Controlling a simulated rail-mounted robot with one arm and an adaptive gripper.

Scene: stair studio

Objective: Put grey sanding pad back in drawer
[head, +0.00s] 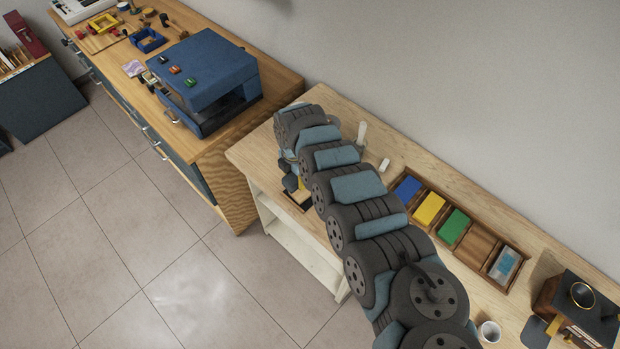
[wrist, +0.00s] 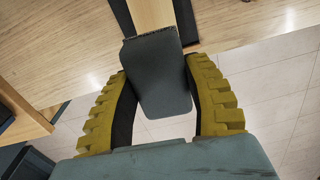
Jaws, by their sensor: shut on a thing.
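My gripper (wrist: 160,88) is shut on the grey sanding pad (wrist: 160,75), a flat dark grey piece between its two yellow ribbed fingers. In the head view my gripper (head: 299,190) is mostly hidden behind my arm, at the left end of the pale wood bench. Below the pad in the wrist view is a dark-edged recess with a wooden floor (wrist: 152,12). It may be an open drawer; I cannot tell. The pad overlaps it in the picture; I cannot tell whether they touch.
A wooden tray (head: 524,257) on the bench holds blue (head: 407,189), yellow (head: 429,208) and green (head: 453,226) pieces; one compartment shows bare wood. A white cup (head: 489,332) stands nearby. A blue machine (head: 205,80) stands on the neighbouring cabinet. Tiled floor (head: 100,230) is clear.

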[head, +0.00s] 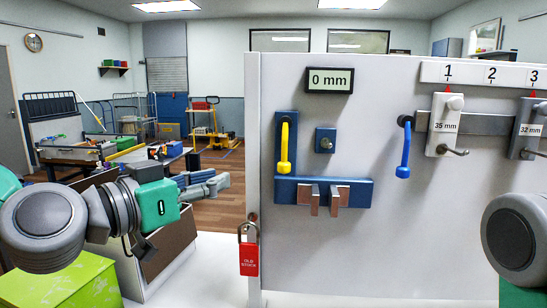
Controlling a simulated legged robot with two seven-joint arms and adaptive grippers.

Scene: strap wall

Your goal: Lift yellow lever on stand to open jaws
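The yellow lever (284,148) hangs down on the left side of a blue stand (285,190) fixed to the grey wall panel. Two metal jaws (320,198) sit at the bottom of the stand, with a small gap between them. A display (330,80) above reads 0 mm. My left gripper (222,182) is left of the panel, pointing right, apart from the lever. Its fingers are too small to tell whether they are open. On my right side only a grey arm joint shows at the right edge; the right gripper is out of view.
A blue lever (403,150) hangs from a rail to the right. Tags reading 35 mm (445,125) and 32 mm (527,128) have hooks below. A red padlock (249,258) hangs at the panel's left edge. A green box (65,282) stands lower left.

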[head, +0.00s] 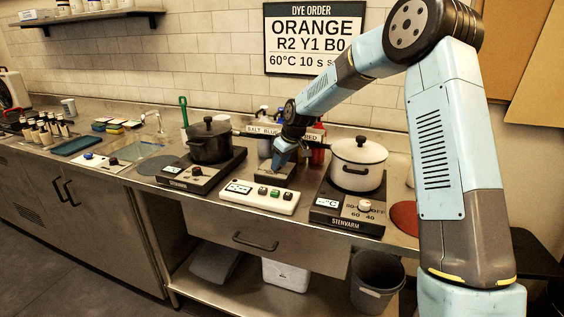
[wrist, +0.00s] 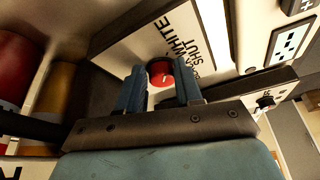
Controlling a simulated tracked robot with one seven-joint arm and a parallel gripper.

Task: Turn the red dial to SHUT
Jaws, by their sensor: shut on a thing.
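The red dial (wrist: 161,72) shows in the wrist view on a pale panel, with a white pointer mark on its face. The panel has the words WHITE and SHUT (wrist: 192,47) printed beside the dial, up and to the right; other lettering is partly hidden. My gripper (wrist: 160,85) has its two blue fingers on either side of the dial, shut on it. In the head view my gripper (head: 278,163) reaches down between the two pots at the back of the counter. The dial is hidden there behind my gripper.
A black pot (head: 210,142) on a hob stands left of my gripper and a white pot (head: 358,163) on another hob stands right. A white button panel (head: 259,197) lies in front. Bottles (head: 317,152) stand close behind.

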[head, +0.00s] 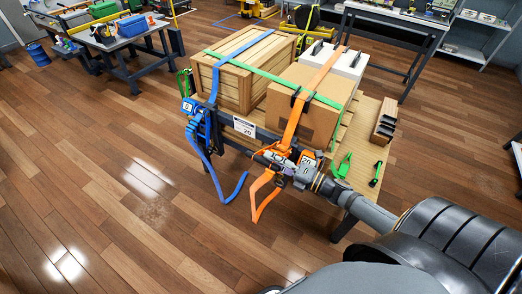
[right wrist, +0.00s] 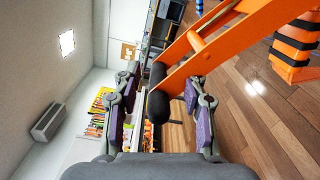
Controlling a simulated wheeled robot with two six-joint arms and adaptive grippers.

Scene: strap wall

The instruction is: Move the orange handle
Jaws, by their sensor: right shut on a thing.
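The orange handle (right wrist: 222,48) fills the upper middle of the right wrist view, with a black rounded grip (right wrist: 158,97) at its end. My right gripper (right wrist: 163,88) has its fingers on both sides of this grip and is shut on it. In the head view my right gripper (head: 285,170) is at the orange ratchet (head: 278,152) on the table's front edge and partly hides it. An orange strap (head: 312,88) runs from there up over the cardboard box (head: 283,112). A loose orange strap end (head: 257,200) hangs below. My left gripper is not in view.
A blue ratchet (head: 197,118) with a hanging blue strap (head: 212,172) is just left. A wooden crate (head: 232,85) stands beside the box, and a green strap (head: 262,74) crosses both. A green tool (head: 344,165) lies right of my gripper. The floor (head: 110,190) at left is clear.

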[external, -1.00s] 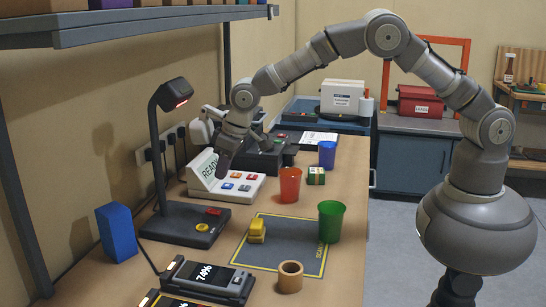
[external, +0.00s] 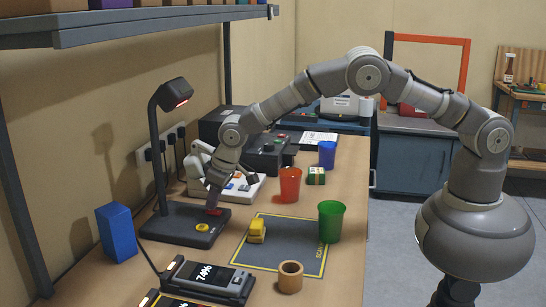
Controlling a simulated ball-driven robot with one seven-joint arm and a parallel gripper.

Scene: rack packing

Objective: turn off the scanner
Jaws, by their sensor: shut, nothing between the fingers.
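The scanner (external: 183,229) is a dark lamp-like device at the left of the bench. It has a flat black base, an upright post and a head (external: 174,94) with a red light glowing under it. A yellow round button (external: 202,227) sits at the front of its base. A red button (external: 214,211) is on the base's right rear part. My gripper (external: 212,206) is shut and empty, pointing down, with its tip at the red button. Whether it touches or presses the button cannot be told; the tip partly hides it.
A white button console (external: 250,190) stands right behind my gripper. A dark mat (external: 285,240) with a yellow block (external: 257,231) lies to the right. Red (external: 290,185), green (external: 331,221) and blue (external: 327,154) cups stand nearby. A blue block (external: 117,232) stands left of the scanner.

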*WHAT IS REQUIRED:*
Write out the records above exactly as they appear, leaving out any pictures.

*PROBLEM SOLUTION:*
Controlling a simulated rail-mounted robot with one arm and an adaptive gripper.

Scene: stair studio

Objective: Put grey sanding pad back in drawer
[head, +0.00s] 
[wrist, +0.00s] 
Jaws, by their sensor: shut on a thing.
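My gripper (wrist: 160,88) is shut on the grey sanding pad (wrist: 160,75), a flat dark grey piece between its two yellow ribbed fingers. In the head view my gripper (head: 299,190) is mostly hidden behind my arm, at the left end of the pale wood bench. Below the pad in the wrist view is a dark-edged recess with a wooden floor (wrist: 152,12). It may be an open drawer; I cannot tell. The pad overlaps it in the picture; I cannot tell whether they touch.
A wooden tray (head: 524,257) on the bench holds blue (head: 407,189), yellow (head: 429,208) and green (head: 453,226) pieces; one compartment shows bare wood. A white cup (head: 489,332) stands nearby. A blue machine (head: 205,80) stands on the neighbouring cabinet. Tiled floor (head: 100,230) is clear.

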[head, +0.00s] 
Controlling a simulated legged robot with two seven-joint arms and adaptive grippers.

Scene: strap wall

Your goal: Lift yellow lever on stand to open jaws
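The yellow lever (284,148) hangs down on the left side of a blue stand (285,190) fixed to the grey wall panel. Two metal jaws (320,198) sit at the bottom of the stand, with a small gap between them. A display (330,80) above reads 0 mm. My left gripper (222,182) is left of the panel, pointing right, apart from the lever. Its fingers are too small to tell whether they are open. On my right side only a grey arm joint shows at the right edge; the right gripper is out of view.
A blue lever (403,150) hangs from a rail to the right. Tags reading 35 mm (445,125) and 32 mm (527,128) have hooks below. A red padlock (249,258) hangs at the panel's left edge. A green box (65,282) stands lower left.

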[head, +0.00s] 
[wrist, +0.00s] 
Controlling a simulated tracked robot with one seven-joint arm and a parallel gripper.

Task: Turn the red dial to SHUT
Jaws, by their sensor: shut on a thing.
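The red dial (wrist: 161,72) shows in the wrist view on a pale panel, with a white pointer mark on its face. The panel has the words WHITE and SHUT (wrist: 192,47) printed beside the dial, up and to the right; other lettering is partly hidden. My gripper (wrist: 160,85) has its two blue fingers on either side of the dial, shut on it. In the head view my gripper (head: 278,163) reaches down between the two pots at the back of the counter. The dial is hidden there behind my gripper.
A black pot (head: 210,142) on a hob stands left of my gripper and a white pot (head: 358,163) on another hob stands right. A white button panel (head: 259,197) lies in front. Bottles (head: 317,152) stand close behind.

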[head, +0.00s] 
[right wrist, +0.00s] 
Controlling a simulated wheeled robot with two six-joint arms and adaptive grippers.

Scene: strap wall

The instruction is: Move the orange handle
Jaws, by their sensor: right shut on a thing.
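The orange handle (right wrist: 222,48) fills the upper middle of the right wrist view, with a black rounded grip (right wrist: 158,97) at its end. My right gripper (right wrist: 163,88) has its fingers on both sides of this grip and is shut on it. In the head view my right gripper (head: 285,170) is at the orange ratchet (head: 278,152) on the table's front edge and partly hides it. An orange strap (head: 312,88) runs from there up over the cardboard box (head: 283,112). A loose orange strap end (head: 257,200) hangs below. My left gripper is not in view.
A blue ratchet (head: 197,118) with a hanging blue strap (head: 212,172) is just left. A wooden crate (head: 232,85) stands beside the box, and a green strap (head: 262,74) crosses both. A green tool (head: 344,165) lies right of my gripper. The floor (head: 110,190) at left is clear.

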[external, -1.00s] 
[external, +0.00s] 
Controlling a simulated ball-driven robot with one seven-joint arm and a parallel gripper.

Scene: rack packing

Objective: turn off the scanner
Jaws, by their sensor: shut, nothing between the fingers.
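The scanner (external: 183,229) is a dark lamp-like device at the left of the bench. It has a flat black base, an upright post and a head (external: 174,94) with a red light glowing under it. A yellow round button (external: 202,227) sits at the front of its base. A red button (external: 214,211) is on the base's right rear part. My gripper (external: 212,206) is shut and empty, pointing down, with its tip at the red button. Whether it touches or presses the button cannot be told; the tip partly hides it.
A white button console (external: 250,190) stands right behind my gripper. A dark mat (external: 285,240) with a yellow block (external: 257,231) lies to the right. Red (external: 290,185), green (external: 331,221) and blue (external: 327,154) cups stand nearby. A blue block (external: 117,232) stands left of the scanner.

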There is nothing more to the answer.